There are two main
types of PDF documents - those that are created electronically using PDF
creation software and those that are created from a scanner or other
photo-imaging equipment. PDF creation software actually builds a PDF
document that has an internal structure, denoting characters, fonts and position
- although the raw information makes little sense to the human eye. A
scanned PDF is basically just a flat image of a document - hence, scanning a
page of text results in a picture of words being represented on the
screen. In order to take information from this sort of scanned PDF, OCR
technology is required so that each character can be optically recognized and
then represented. Click here to learn more about
OCR. You can generally visually determine if a
document is a scanned document by enlarging the picture on your screen and
looking closely at the text. A scanned image will appear to have much
poorer resolution, when looked at closely, than a created PDF document.
Do I have the ability to convert scanned PDFs?
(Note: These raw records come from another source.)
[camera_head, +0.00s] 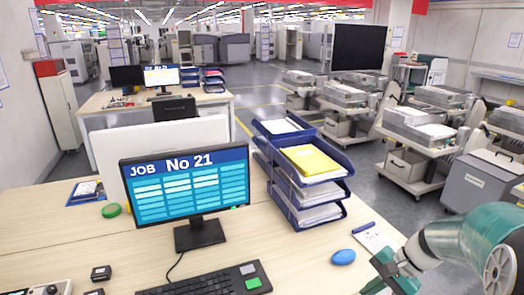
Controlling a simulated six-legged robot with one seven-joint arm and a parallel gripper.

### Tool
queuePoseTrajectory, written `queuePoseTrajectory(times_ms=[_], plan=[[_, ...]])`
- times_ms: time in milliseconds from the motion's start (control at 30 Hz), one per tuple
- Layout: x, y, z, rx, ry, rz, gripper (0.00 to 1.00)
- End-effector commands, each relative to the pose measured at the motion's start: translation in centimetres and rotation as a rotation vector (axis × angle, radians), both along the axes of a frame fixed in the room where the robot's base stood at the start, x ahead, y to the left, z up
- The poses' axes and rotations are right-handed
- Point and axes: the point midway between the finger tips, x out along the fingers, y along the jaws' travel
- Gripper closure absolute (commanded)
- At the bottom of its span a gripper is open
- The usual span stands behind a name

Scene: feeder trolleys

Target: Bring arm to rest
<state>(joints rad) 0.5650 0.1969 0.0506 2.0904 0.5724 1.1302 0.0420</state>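My arm (470,240) reaches in from the lower right, a teal and grey link. My gripper (392,280) is at the bottom edge of the view, by the right front corner of the wooden desk (290,255). Its fingers are partly cut off by the frame, so I cannot tell whether it is open or shut, and I see nothing clearly held. A blue oval object (343,257) lies on the desk just left of my gripper. A clipboard with paper (372,237) lies right behind it.
A monitor reading "JOB No 21" (190,187) and a keyboard (207,283) stand on the desk. Blue stacked trays (318,217) with papers and a yellow folder stand behind. Feeder trolleys (415,165) stand to the right. Grey floor (262,85) is open at the back.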

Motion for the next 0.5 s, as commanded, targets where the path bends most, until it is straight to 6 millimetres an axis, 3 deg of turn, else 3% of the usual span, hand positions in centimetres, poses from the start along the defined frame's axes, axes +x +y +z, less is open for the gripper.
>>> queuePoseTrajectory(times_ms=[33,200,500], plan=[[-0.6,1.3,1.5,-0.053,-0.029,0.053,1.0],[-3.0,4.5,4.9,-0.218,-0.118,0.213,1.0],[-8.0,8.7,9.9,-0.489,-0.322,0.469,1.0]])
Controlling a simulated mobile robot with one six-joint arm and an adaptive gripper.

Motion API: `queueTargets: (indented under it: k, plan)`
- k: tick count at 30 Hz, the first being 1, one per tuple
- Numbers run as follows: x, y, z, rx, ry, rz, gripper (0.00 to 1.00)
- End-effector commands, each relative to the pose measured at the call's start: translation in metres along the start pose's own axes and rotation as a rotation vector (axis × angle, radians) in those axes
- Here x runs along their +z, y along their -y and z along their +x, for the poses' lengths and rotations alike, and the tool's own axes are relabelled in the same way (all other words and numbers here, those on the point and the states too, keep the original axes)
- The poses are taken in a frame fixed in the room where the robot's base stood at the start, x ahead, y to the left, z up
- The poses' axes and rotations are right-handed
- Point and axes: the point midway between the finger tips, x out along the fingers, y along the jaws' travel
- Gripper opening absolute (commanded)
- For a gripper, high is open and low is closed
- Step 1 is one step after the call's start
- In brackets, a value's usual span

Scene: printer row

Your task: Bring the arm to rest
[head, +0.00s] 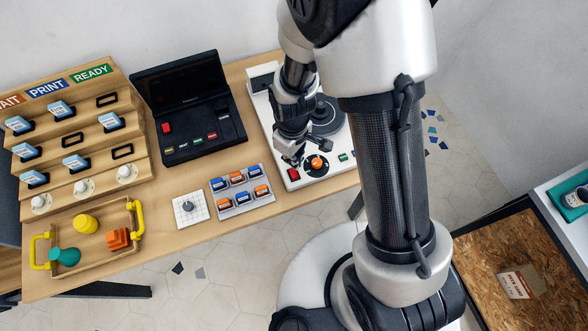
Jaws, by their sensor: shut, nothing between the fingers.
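My arm reaches up in the middle of the head view and bends over the right end of the wooden table (345,183). My gripper (292,160) is small in the picture and points down at the white device (335,172) at that end. It is shut and holds nothing. It hangs close to a red button (294,175) and an orange knob (317,163). I cannot tell whether the fingertips touch the device.
A black case (190,105) with an open lid, a tray of blue and orange blocks (241,208) and a white gridded plate (181,221) stand left. Further left are a stepped rack (82,187) and a yellow-handled tray (123,256). A box (520,284) lies lower right.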

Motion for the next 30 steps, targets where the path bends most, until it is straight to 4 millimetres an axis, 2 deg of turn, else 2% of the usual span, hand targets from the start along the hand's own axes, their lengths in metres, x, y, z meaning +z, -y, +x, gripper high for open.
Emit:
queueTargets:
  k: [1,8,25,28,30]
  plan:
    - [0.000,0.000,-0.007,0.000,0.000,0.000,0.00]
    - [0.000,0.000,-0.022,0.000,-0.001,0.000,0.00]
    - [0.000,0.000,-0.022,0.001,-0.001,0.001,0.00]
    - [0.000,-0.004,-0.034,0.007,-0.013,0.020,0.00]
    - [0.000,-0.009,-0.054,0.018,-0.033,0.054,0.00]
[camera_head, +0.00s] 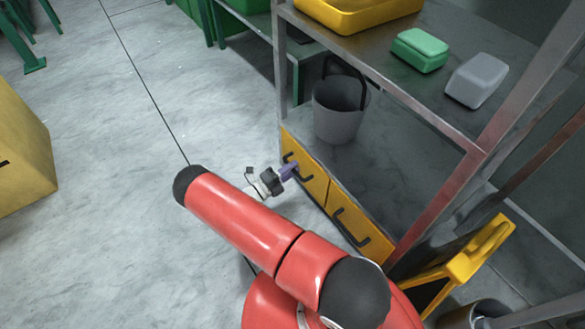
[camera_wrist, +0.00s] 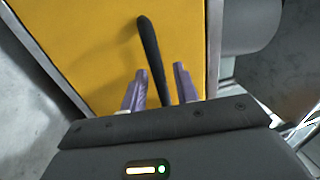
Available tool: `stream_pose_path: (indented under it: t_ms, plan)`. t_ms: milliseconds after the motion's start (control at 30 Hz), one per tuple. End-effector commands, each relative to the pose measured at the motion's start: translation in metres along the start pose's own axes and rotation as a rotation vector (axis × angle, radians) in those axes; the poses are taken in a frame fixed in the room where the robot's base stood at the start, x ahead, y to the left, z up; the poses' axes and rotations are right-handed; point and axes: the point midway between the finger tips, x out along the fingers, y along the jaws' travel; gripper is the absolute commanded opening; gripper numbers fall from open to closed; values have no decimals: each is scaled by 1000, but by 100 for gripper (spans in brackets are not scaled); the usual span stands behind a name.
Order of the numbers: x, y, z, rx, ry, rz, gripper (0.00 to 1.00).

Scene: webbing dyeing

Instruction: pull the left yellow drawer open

No. Able2Extract version 6.0, Standard Edition does
not contain the OCR engine required to convert scanned PDFs. In order to
do so, you will require Able2Extract Professional which enables users to convert
scanned PDF files.
Most users of Able2Extract
will probably not need this functionality
since most PDFs are generated and saved by computer applications. These
created PDFs
that are generated and saved by a computer application can be handled by
Able2Extract. However, in cases where a user scans a paper document using
a scanner and then saves it as a PDF, it is a scanned PDF or an image PDF. In
these cases, Able2Extract Professional
is able to lift the textual
information off the PDF and make the conversion.